Soil Organic matter fractions [stable fraction (CS), labile fraction (CL)]

The evaluation of the labile fraction (CL) and stable fractions (CS) of SOM was conducted separately to assess both their quantity and quality. The quality of the CL was determined based on its oxidation speed constant (k), which provides insights into its decomposition rate [8, 22]. On the other hand, the quality of the CS was expressed in terms of stable fraction Stability Ratio (SR), which offer information about its proportion and contribution to the long-term total organic matter. The method used for this evaluation is based on the principles described by Blair et al. and Ciavatta et al. [5, 23].

Quality and quantity of SOM labile fraction (CL)
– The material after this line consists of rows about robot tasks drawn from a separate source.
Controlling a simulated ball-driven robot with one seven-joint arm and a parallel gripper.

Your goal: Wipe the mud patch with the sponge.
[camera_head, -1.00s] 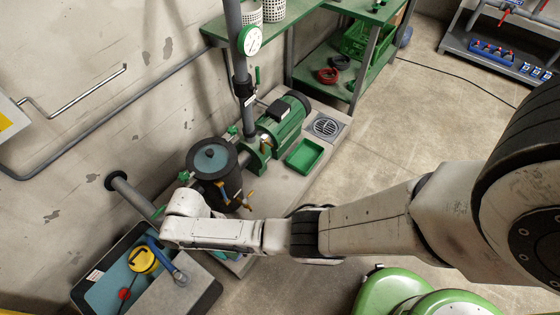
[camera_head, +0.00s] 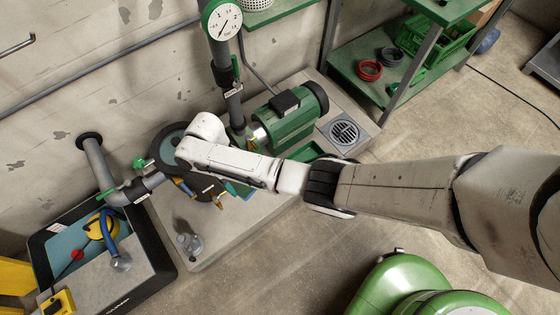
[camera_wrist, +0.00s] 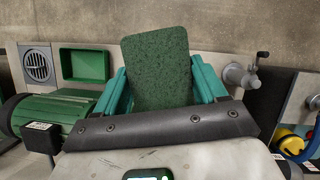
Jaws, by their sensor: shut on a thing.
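My gripper (camera_wrist: 158,88) has teal fingers shut on a dark green, rough-faced sponge (camera_wrist: 157,62), which stands up between them in the wrist view. In the head view my arm hides most of the gripper; a little teal shows below the wrist, above the concrete plinth (camera_head: 235,232). I cannot make out a clear mud patch in either current view. A faint dark mark shows on the plinth near a small grey valve fitting, but I cannot tell whether it is mud or shadow.
The grey valve fitting (camera_head: 188,243) stands on the plinth. A green motor (camera_head: 290,118), a round strainer (camera_head: 168,145) and pipework stand close to my arm. A green tray (camera_wrist: 85,65) and a floor drain (camera_head: 344,132) lie beyond. A dark tub (camera_head: 160,270) is at lower left.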

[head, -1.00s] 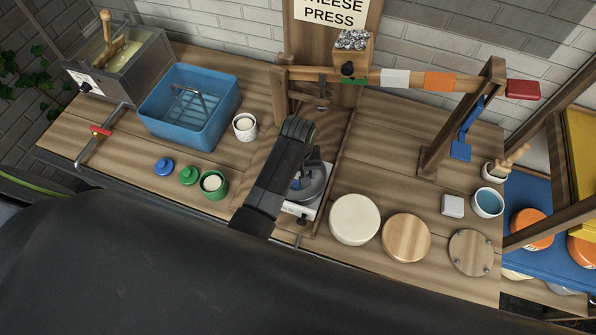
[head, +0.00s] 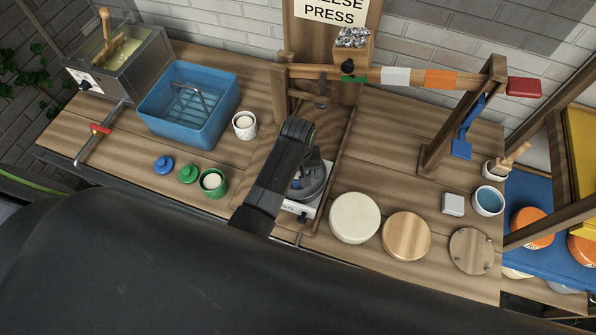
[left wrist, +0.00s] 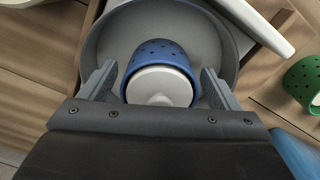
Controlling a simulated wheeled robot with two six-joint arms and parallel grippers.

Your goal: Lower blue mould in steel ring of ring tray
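The blue mould (left wrist: 157,58), a perforated cup with a white filling, shows in the left wrist view inside a round grey tray (left wrist: 106,40). My left gripper (left wrist: 158,78) has its two fingers apart, one on each side of the mould, with a narrow gap visible at both sides. In the head view my left gripper (head: 308,168) is over the grey tray (head: 316,190), which sits on a white base (head: 300,208). My arm hides most of the mould there. A steel ring cannot be made out. My right gripper is not in view.
A green mould (head: 213,183), a green lid (head: 189,174) and a blue lid (head: 163,165) stand left of the arm. A wooden press post (head: 282,95) rises behind it. A white disc (head: 354,218) and a wooden disc (head: 406,236) lie to the right.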

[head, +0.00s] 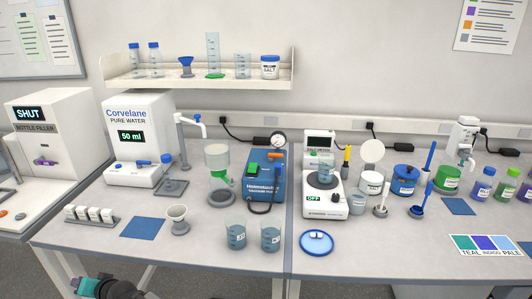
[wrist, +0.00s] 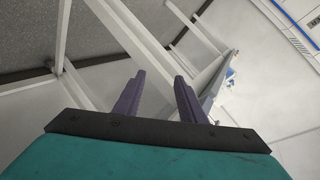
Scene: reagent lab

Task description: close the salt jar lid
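A white jar (head: 371,184) stands on the bench right of the balance. Its round white lid (head: 373,151) stands raised and tilted back above it, so this jar is open; its label is too small to read surely. Another jar, marked SALT (head: 270,70), sits on the wall shelf with a blue lid on it. My gripper (wrist: 158,90) shows in the wrist view with its two dark fingers apart and nothing between them. It is far from both jars. In the head view only part of my arm shows at the bottom left, below the bench's front edge.
The balance (head: 324,203) with a beaker on its pan stands left of the open jar. A small beaker (head: 358,205), a white holder (head: 381,211) and a blue pot (head: 404,187) crowd around it. The bench front right is mostly clear.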

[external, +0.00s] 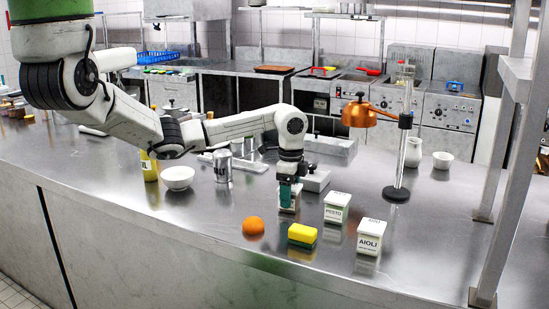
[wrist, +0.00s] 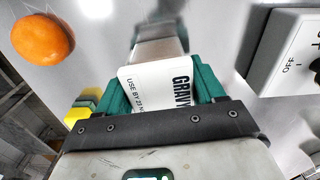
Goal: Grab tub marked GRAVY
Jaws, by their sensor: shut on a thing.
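The tub marked GRAVY (wrist: 158,88) is white with black print, and its label reads GRAVY and a USE BY line in the wrist view. My gripper (wrist: 160,95) has its green fingers on both sides of this tub and is shut on it. In the external view my gripper (external: 288,197) points down at the counter, left of the PESTO tub (external: 337,208). The gravy tub is mostly hidden there behind the fingers. I cannot tell whether it touches the counter.
An orange (external: 253,226), a yellow and green sponge (external: 302,236) and the AIOLI tub (external: 371,238) stand in front of my gripper. A grey device with an OFF dial (wrist: 290,50) is close on the right in the wrist view. A copper heat lamp (external: 398,130) stands behind the tubs.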

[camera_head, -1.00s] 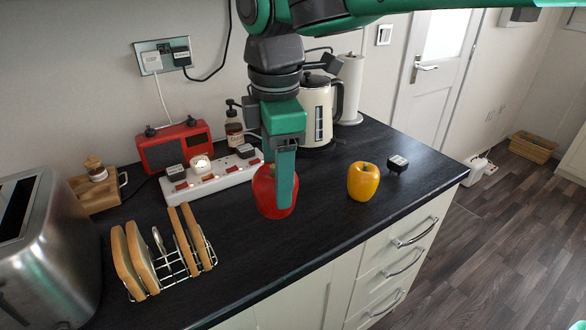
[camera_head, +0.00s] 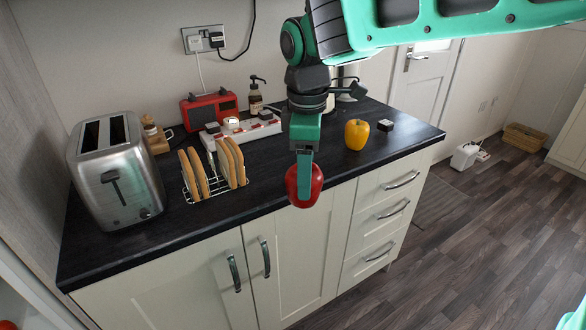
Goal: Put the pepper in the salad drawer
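A red pepper (camera_head: 315,184) is in my gripper (camera_head: 304,180), which points downward. One finger covers part of the pepper's front and the other finger is hidden behind it. The pepper appears at the counter's front edge, in front of the cabinet face, and looks lifted. A yellow pepper (camera_head: 356,134) stands on the dark counter to the right of my gripper. I cannot make out a salad drawer; pale edges of an open compartment (camera_head: 30,290) show at the lower left, with a red-orange thing (camera_head: 7,325) partly cut off.
The dark counter (camera_head: 150,240) holds a toaster (camera_head: 115,170), a toast rack with toast (camera_head: 215,170), a red radio (camera_head: 208,108), a power strip (camera_head: 240,130) and a soap bottle (camera_head: 256,100). Cabinet doors (camera_head: 190,290) and drawers (camera_head: 385,215) are closed below.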

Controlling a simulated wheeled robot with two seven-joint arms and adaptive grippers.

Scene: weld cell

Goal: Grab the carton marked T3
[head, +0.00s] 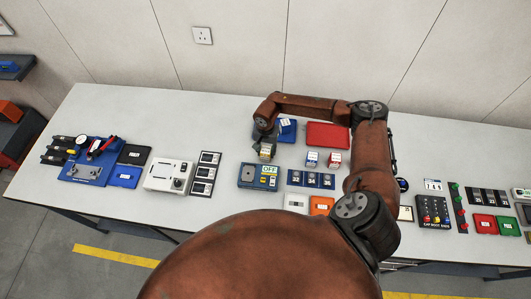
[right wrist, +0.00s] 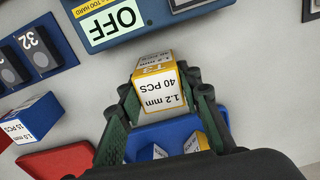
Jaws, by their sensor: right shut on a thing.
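The T3 carton (right wrist: 158,86) is a small white and yellow box in the right wrist view, with T3 on its top end and "1.2 mm 40 PCS" on its side. My right gripper (right wrist: 163,106) is shut on it, one dark green finger on each side. In the head view the carton (head: 265,153) shows small under my right gripper (head: 265,142), in front of the blue tray. Whether it touches the table is hard to tell. My left gripper is not in view.
A blue tray (right wrist: 218,118) holding other cartons lies beneath the gripper. A red tray (head: 328,135), a blue carton (head: 312,158) and a red carton (head: 333,161) stand to the right. A blue device reading OFF (head: 260,176) lies in front.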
To determine the quality and quantity of the CL a procedure was followed. Soil samples were collected and processed as described earlier, and five flasks were prepared for each sample. The samples were then subjected to oxidation in a solution of 0.07 mol/L of K2Cr2O7 in 12 mol/L of H2SO4 at a temperature of 60 °C. Partial samples were taken out at regular intervals of 10 min, 20 min, 30 min, and 40 min during the oxidation process. The amount of oxidizable carbon (COX) in the samples was determined by titration (automatic titrator DL 50 Mettler-Toledo, Greifensee, Switzerland). Then, the temperature was raised to 90° C and, after 30 min, COX was determined in the sample from the last flask and was designated as CL.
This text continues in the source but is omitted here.